Investors’ lawyers also accuse SIPC of benefiting insiders in handing out liquidation business. In 1996, the bailout of Old Naples Securities in Florida went to Theodore Focht, the former SIPC president now living in that state.

Critics say Focht should not have been tapped. “It gives the appearance of impropriety and inherent bias,” says Steven Caruso, a New York lawyer who has fought SIPC. “It’s a rubber stamp, and no one’s in a position to challenge them.” Trustees are recommended to Bankruptcy Court judges by SIPC, and the agency’s selections are rarely rejected.

Focht, who led the agency for a decade, denies favoritism.
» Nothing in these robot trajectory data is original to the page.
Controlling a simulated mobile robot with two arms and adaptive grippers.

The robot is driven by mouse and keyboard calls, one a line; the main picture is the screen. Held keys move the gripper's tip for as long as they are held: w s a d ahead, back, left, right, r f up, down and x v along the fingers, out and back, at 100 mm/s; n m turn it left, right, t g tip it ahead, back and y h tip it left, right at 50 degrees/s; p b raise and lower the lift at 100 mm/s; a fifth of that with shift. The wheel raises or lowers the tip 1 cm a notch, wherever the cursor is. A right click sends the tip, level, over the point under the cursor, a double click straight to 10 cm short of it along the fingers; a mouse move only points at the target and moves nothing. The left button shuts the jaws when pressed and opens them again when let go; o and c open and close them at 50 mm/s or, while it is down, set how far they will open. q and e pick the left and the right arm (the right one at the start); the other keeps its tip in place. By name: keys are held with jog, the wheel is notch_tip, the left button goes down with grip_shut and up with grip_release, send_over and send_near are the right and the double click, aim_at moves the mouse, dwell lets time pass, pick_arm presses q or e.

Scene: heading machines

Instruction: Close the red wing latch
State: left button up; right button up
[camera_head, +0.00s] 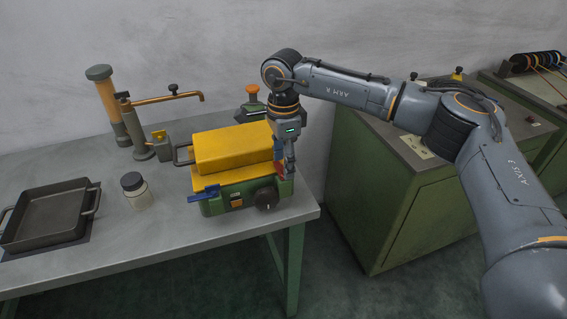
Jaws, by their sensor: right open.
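A green machine (225,204) with a yellow lid (232,148) stands on the grey table. The red wing latch (279,150) is on the machine's right side, mostly hidden behind my right gripper, so its position cannot be told. My right gripper (289,171) points down at that right side, close by the latch; whether it touches is unclear. It is open, with nothing visible in it. A blue wing latch (204,194) sticks out at the machine's front left. My left gripper is not in view.
A jar (135,190) and a dark metal tray (47,218) stand left of the machine. A tap-like stand with an orange pipe (165,98) and a tall cylinder (108,103) are behind. A green cabinet (395,215) is right of the table, across a gap.

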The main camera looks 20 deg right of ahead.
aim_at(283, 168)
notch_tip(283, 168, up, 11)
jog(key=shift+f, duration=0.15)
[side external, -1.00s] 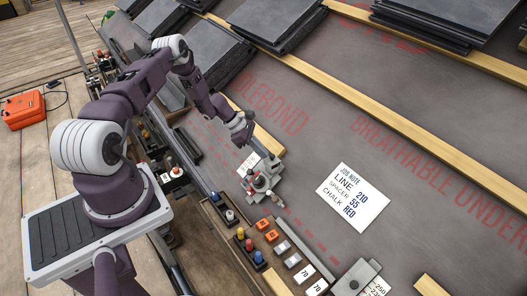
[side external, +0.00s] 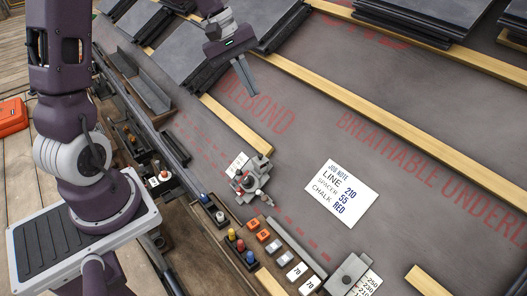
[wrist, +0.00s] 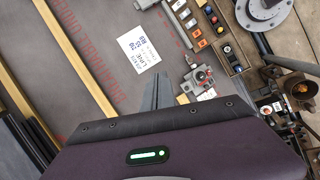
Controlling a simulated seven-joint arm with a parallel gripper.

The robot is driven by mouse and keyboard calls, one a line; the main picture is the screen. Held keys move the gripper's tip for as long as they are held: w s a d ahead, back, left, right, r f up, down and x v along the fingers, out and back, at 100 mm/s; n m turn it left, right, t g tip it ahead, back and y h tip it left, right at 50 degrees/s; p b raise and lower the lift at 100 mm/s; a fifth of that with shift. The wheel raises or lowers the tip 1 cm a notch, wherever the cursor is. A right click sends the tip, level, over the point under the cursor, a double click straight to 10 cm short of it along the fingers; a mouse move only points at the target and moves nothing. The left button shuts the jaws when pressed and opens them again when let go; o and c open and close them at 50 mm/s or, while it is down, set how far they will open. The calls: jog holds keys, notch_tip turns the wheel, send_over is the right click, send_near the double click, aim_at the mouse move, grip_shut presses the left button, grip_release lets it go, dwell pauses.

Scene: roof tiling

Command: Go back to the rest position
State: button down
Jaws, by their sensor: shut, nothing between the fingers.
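My gripper (side external: 247,76) is raised above the roof, near the dark slates at the top of the side view. Its fingers are shut and hold nothing. In the wrist view my gripper's fingers (wrist: 158,92) point out over the grey underlay, apart from everything there. A grey metal device (side external: 250,181) with a knob stands on the underlay by a short scale card; it also shows in the wrist view (wrist: 200,78). The job note card (side external: 341,193) lies flat on the underlay and reads line 210, spacer 55, chalk red.
Wooden battens (side external: 395,108) cross the underlay. Dark slates (side external: 180,50) lie stacked at the top. A rack of coloured and numbered blocks (side external: 262,237) sits at the lower edge. A second metal device (side external: 348,274) with a scale stands at the bottom right. Dashed red marks run along the underlay.

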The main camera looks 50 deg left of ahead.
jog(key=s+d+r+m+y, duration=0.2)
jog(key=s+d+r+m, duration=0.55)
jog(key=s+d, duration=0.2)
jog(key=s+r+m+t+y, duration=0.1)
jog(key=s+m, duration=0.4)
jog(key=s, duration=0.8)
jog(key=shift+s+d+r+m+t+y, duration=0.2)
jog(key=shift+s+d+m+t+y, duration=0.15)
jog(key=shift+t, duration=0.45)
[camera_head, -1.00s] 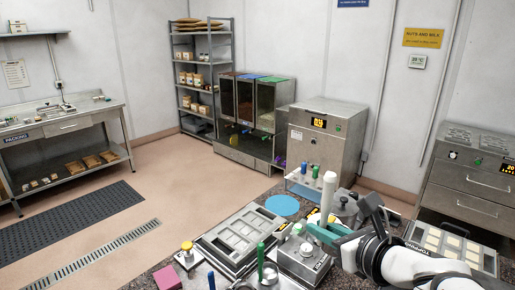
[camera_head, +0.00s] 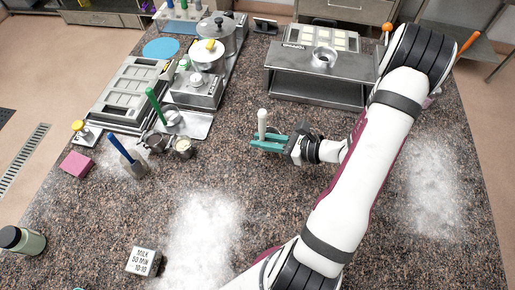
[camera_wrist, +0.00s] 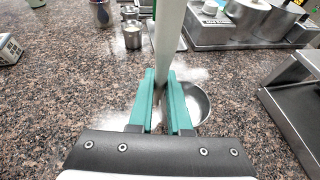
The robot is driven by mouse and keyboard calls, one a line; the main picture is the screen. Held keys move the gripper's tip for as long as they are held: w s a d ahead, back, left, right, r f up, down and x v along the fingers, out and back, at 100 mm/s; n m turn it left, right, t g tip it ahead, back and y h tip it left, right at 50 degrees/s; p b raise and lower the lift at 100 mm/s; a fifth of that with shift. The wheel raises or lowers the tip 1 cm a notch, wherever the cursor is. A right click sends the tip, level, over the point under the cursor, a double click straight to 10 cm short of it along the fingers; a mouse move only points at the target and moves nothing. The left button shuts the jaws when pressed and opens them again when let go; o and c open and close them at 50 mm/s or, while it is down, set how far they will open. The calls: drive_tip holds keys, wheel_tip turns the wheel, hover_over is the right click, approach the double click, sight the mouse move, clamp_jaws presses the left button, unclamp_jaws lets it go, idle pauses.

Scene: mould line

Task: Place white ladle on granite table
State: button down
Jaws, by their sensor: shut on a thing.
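The white ladle (camera_head: 262,124) stands upright in my gripper (camera_head: 268,144), which is shut on its handle. In the wrist view the pale handle (camera_wrist: 170,40) rises between the teal fingers (camera_wrist: 166,103). The ladle's metal bowl (camera_wrist: 200,103) shows below and partly behind the fingers. The granite table (camera_head: 225,165) is speckled brown and grey and lies under the gripper and ladle. I cannot tell whether the bowl touches the table.
A metal stand (camera_head: 315,85) is behind the gripper. A green-handled ladle (camera_head: 155,107), a blue-handled tool (camera_head: 122,148), small metal cups (camera_head: 183,148) and a pink block (camera_head: 76,164) are to the left. A labelled block (camera_head: 144,262) is in front.

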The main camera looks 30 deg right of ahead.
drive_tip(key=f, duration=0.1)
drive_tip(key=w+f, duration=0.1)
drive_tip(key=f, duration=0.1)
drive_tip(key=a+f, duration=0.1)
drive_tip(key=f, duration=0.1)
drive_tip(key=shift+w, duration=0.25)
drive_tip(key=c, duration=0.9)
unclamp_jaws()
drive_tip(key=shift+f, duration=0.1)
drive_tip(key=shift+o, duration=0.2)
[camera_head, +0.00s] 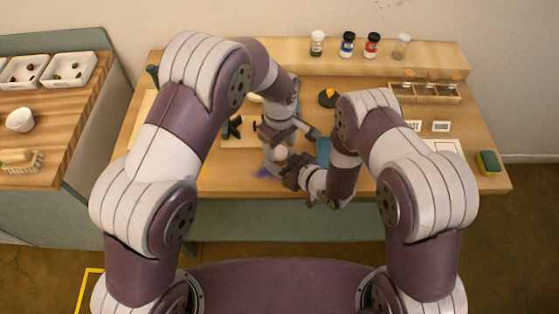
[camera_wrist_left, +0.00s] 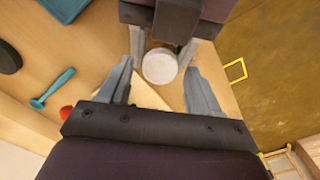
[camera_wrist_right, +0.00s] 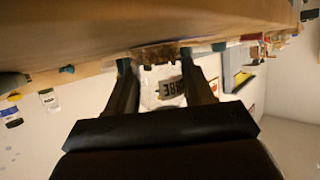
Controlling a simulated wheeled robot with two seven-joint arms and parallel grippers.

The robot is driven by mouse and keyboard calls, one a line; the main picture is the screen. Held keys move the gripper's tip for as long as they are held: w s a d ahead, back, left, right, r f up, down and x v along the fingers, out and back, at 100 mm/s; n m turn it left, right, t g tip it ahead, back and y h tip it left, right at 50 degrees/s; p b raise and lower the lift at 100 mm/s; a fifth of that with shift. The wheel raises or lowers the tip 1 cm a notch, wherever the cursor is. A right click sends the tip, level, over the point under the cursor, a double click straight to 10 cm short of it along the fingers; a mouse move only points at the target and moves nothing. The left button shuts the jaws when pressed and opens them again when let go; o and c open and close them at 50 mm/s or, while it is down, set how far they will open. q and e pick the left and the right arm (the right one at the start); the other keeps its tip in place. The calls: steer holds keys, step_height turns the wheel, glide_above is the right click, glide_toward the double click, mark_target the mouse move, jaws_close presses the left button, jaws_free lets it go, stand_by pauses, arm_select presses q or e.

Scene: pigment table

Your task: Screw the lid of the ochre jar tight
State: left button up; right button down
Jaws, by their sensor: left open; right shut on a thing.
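The ochre jar (camera_wrist_right: 165,90) shows in the right wrist view, clear with a partly readable label, between the fingers of my right gripper (camera_wrist_right: 165,82). That gripper is shut on the jar. In the left wrist view the jar's round white lid (camera_wrist_left: 160,66) lies between the tips of my left gripper (camera_wrist_left: 159,70), which is open with a gap on both sides. My right gripper also shows there beyond the lid (camera_wrist_left: 165,38). In the head view my left gripper (camera_head: 274,150) is above the jar and partly hides it. Whether the lid sits tight cannot be told.
Several jars, among them a blue one (camera_head: 347,44) and a red one (camera_head: 372,45), stand on the back shelf (camera_head: 290,62). A wooden rack (camera_head: 425,96) and a sponge (camera_head: 488,162) are on the right. A teal spatula (camera_wrist_left: 52,90) lies near a blue tray (camera_wrist_left: 66,8).

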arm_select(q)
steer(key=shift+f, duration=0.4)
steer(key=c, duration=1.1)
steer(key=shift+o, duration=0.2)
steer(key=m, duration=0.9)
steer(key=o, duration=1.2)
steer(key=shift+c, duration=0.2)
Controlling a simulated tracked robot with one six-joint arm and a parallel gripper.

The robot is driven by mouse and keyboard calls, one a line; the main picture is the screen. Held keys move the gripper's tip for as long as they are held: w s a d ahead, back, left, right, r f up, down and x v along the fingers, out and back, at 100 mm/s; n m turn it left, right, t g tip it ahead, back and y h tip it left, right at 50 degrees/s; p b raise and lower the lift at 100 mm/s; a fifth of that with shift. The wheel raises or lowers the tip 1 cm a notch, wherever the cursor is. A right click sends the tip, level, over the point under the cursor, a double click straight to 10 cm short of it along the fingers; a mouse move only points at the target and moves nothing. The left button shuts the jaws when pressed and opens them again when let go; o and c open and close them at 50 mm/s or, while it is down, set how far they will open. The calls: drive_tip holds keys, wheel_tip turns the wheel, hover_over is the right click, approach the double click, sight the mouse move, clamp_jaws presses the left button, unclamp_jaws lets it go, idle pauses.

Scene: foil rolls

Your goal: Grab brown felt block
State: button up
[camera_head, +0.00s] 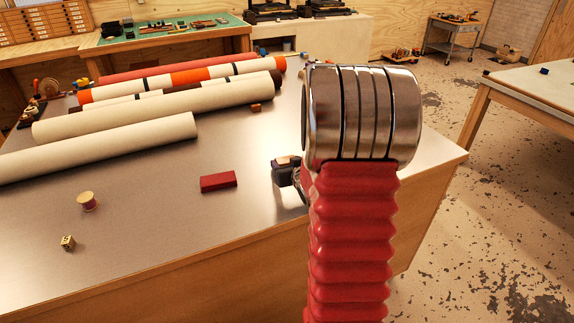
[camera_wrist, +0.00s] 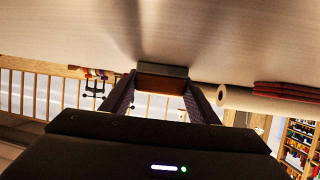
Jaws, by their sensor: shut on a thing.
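The brown felt block (camera_wrist: 160,83) sits between the two fingertips of my gripper (camera_wrist: 161,79) in the wrist view, with a grey strip along its upper edge in the picture. My gripper is shut on it. In the head view my gripper (camera_head: 289,173) is at the right part of the metal-topped table, partly hidden behind my red arm sleeve. The block (camera_head: 287,161) shows there only as a small, dark-and-pale shape. Whether it touches the table top is hard to tell.
A red block (camera_head: 218,181) lies left of my gripper on the table (camera_head: 150,230). A spool (camera_head: 87,201) and a small numbered cube (camera_head: 68,243) are further left. Several long rolls (camera_head: 160,105) lie behind. A small brown cube (camera_head: 255,107) is near their ends.

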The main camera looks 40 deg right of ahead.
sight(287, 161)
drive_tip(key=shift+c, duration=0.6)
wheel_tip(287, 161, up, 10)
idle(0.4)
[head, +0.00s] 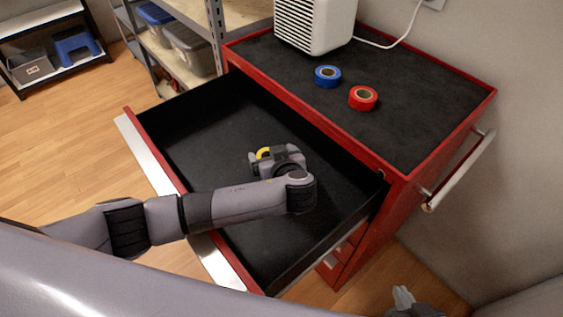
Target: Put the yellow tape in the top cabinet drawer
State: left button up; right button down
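The yellow tape (263,153) shows as a small curved piece at my left gripper (259,158), low inside the open top drawer (207,140). Most of the tape is hidden by the gripper, which appears closed around it. I cannot tell whether the tape touches the drawer floor. My left arm reaches in from the left, over the drawer's front edge. The drawer is black inside, with a red rim, and is pulled well out of the red cabinet (372,197). My right gripper (404,294) is at the bottom, right of the cabinet, its fingertips small and partly cut off.
On the black cabinet top (425,100) are a blue tape roll (327,76), a red tape roll (363,98) and a white appliance (315,22) with a cable. A side handle (458,172) sticks out at right. Shelves with bins (190,48) stand behind. Wooden floor (70,140) is clear at left.

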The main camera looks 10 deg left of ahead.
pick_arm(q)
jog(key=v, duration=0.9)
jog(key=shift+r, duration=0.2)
He says SIPC chose him because of his experience and the proximity of Old Naples litigation, adding that he is working for a relatively low hourly fee of $100.

Focht and plaintiffs attorneys have clashed in the Old Naples liquidation over about $1.3 million in claims that were denied because the investors did not qualify as customers under SIPC rules. The clients have fought back and won two interim court rulings, and the issue is before a federal appeals court.

SIPC officials say that even if they had the authority to cover fraud claims, the $1.1 billion fund is inadequate. Critics’ answer to that: Require brokers to pay more than $150 each annually into the fund. “It’s nothing,” says Joe Borg, Alabama’s chief securities regulator.

Some SIPC critics propose a penny assessment on every trade to bolster the fund, while some industry experts say a fund as big as $40 billion would be required to bail out defrauded customers. Critics say the figure is vastly overstated to kill any shakeup at SIPC.

Borg thinks SIPC ought to be recast to reflect today’s Wall Street environment, a far richer, faster one than when SIPC began in 1970.

“The question is not whether SIPC is doing anything wrong. I think the way they’re applying the rules and regulations are well within the law,” Borg says. “But the question is whether the enabling statutes are incorrect in today’s environment and I think that’s where the problem is.”